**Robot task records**

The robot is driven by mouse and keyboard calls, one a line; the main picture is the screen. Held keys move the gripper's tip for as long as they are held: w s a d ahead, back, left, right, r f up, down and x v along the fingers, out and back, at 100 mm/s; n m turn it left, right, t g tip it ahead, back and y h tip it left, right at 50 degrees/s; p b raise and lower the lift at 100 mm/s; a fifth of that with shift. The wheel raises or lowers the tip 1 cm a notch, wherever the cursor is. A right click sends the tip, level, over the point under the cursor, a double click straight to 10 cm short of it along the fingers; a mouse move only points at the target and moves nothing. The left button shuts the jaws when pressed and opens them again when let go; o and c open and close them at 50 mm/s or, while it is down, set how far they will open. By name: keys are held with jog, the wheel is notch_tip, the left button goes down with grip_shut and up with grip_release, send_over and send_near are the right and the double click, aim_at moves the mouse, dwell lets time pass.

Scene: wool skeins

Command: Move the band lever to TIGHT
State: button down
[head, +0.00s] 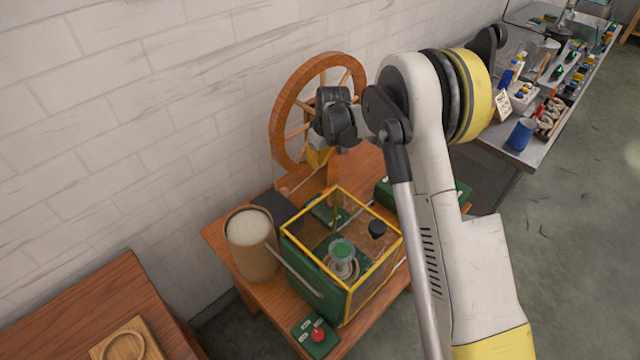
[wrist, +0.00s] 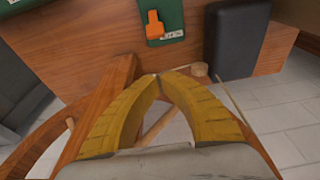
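The band lever (wrist: 155,26) shows in the wrist view as a small orange handle on a green plate (wrist: 172,12). A white label lies at the plate's lower edge, too small to read surely. My gripper (wrist: 162,76) has yellow fingers whose tips meet, with nothing visible between them. In the wrist picture the tips are below the lever and apart from it. In the head view my gripper (head: 319,158) hangs in front of the wooden spinning wheel (head: 283,105), above the wooden table (head: 222,238). I cannot make out the lever in the head view.
A yellow-framed clear box (head: 316,283) stands on the table beside a beige cylinder (head: 252,248) and a dark block (head: 276,208). A green panel with a red button (head: 318,334) is at the front. A cluttered bench (head: 490,146) stands at right.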

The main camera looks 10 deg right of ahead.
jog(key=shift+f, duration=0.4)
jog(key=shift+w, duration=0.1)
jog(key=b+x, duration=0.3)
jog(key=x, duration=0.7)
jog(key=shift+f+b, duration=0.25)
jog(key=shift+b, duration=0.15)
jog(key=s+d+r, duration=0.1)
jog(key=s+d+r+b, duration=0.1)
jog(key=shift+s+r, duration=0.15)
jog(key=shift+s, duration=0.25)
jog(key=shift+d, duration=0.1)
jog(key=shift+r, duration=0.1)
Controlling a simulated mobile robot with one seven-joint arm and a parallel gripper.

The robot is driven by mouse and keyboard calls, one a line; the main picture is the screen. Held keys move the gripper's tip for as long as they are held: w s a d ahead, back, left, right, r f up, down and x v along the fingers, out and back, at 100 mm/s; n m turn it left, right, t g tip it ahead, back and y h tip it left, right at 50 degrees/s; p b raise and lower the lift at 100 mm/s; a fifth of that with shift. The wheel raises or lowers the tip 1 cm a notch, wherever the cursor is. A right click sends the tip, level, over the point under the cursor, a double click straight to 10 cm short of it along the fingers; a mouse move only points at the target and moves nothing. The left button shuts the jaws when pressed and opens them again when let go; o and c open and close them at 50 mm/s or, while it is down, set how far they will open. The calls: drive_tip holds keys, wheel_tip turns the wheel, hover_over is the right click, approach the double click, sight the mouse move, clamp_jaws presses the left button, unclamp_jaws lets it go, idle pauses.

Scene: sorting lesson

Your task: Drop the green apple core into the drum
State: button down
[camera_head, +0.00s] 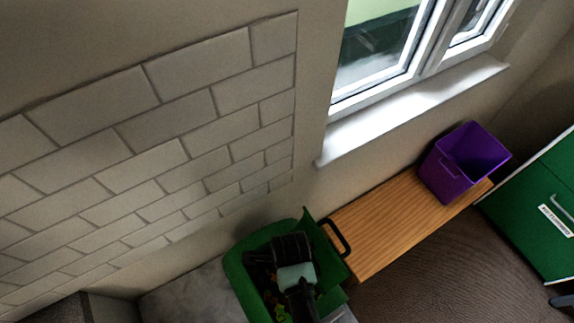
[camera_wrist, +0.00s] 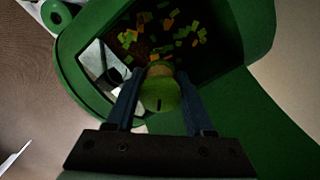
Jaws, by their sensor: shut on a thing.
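The green apple core (camera_wrist: 160,96) is between the two fingers of my gripper (camera_wrist: 160,84), which is shut on it. It has a green end facing the wrist camera and a tan part beyond. The green drum (camera_head: 239,276) is low in the middle of the head view, with its lid up. In the wrist view the drum's rim (camera_wrist: 72,72) surrounds a dark opening with several orange and green bits inside. My gripper holds the core over this opening. In the head view my arm covers part of the drum, and I cannot make out the core there.
A wooden bench (camera_head: 375,235) stands right of the drum, under the window sill, with a black handle at its near end. A purple bin (camera_head: 450,178) stands on its far end. A green cabinet (camera_head: 530,215) is at the right. A tiled wall (camera_head: 150,150) rises at the left.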

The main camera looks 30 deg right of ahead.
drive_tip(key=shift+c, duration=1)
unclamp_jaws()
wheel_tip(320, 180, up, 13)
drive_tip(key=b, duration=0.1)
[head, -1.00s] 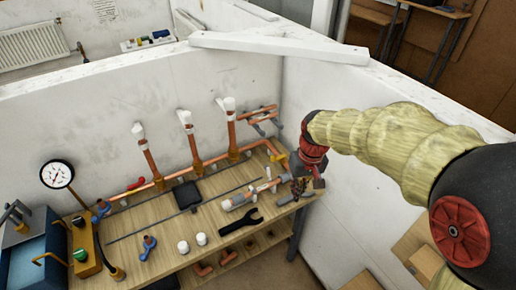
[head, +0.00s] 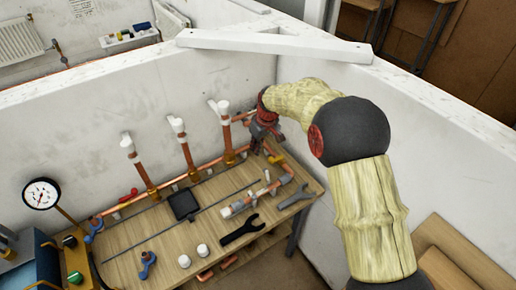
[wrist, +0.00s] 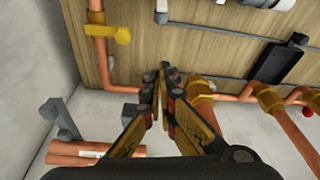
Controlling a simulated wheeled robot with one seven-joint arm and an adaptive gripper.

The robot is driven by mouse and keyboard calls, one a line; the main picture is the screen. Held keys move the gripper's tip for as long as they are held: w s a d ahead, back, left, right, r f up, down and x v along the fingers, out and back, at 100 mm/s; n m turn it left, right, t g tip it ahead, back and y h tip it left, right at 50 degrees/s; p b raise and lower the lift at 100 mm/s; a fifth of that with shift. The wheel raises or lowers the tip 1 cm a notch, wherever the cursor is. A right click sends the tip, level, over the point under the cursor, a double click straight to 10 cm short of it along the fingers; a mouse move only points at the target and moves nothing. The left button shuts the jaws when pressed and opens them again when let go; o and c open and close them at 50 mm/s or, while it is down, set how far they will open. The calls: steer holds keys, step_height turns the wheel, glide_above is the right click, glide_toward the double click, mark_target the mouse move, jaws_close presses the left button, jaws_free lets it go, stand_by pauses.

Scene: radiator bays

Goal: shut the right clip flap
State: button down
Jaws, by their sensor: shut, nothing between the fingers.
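My gripper (head: 264,136) is at the back right of the bench, close to the wall and the right end of the copper pipe run. In the wrist view its fingers (wrist: 160,80) are together and empty, pointing down at the pipe run. A small pale clip part (wrist: 160,97) shows right beside the fingers, partly hidden by them; I cannot tell whether its flap stands open or touches a finger. Another pale clip part (wrist: 221,84) shows farther right in the wrist view. In the head view my gripper hides the right clip.
Several upright copper pipes with white tops (head: 178,125) stand along the back wall. A grey wall bracket with copper pipes (wrist: 62,120) is left of the fingers in the wrist view. A black pad (head: 184,206), a dark spanner (head: 241,230) and white caps (head: 203,250) lie on the bench.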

**Exercise brief**
Begin with the line that contains "Controlling a simulated mobile", end with the line that contains "[camera_wrist, +0.00s]", and set down every line in that range exactly as it stands, minus the pictures.

**Response for this exercise**
Controlling a simulated mobile robot with one seven-joint arm and a parallel gripper.

The robot is driven by mouse and keyboard calls, one a line; the main picture is the screen. Held keys move the gripper's tip for as long as they are held: w s a d ahead, back, left, right, r f up, down and x v along the fingers, out and back, at 100 mm/s; n m turn it left, right, t g tip it ahead, back and y h tip it left, right at 50 degrees/s; p b raise and lower the lift at 100 mm/s; a fifth of that with shift. The wheel raises or lowers the tip 1 cm a notch, wherever the cursor is. A right click sends the tip, level, over the point under the cursor, a double click straight to 10 cm short of it along the fingers; a mouse move only points at the target and moves nothing. The left button shuts the jaws when pressed and opens them again when let go; o and c open and close them at 50 mm/s or, while it is down, set how far they will open. The calls: drive_tip holds keys, wheel_tip turns the wheel, hover_over is the right click, approach the double click, sight the mouse move, clamp_jaws presses the left button, unclamp_jaws lets it go, idle pauses.

Scene: sorting lesson

Your task: Drop the green apple core into the drum
State: button down
[camera_head, +0.00s] 
[camera_wrist, +0.00s] 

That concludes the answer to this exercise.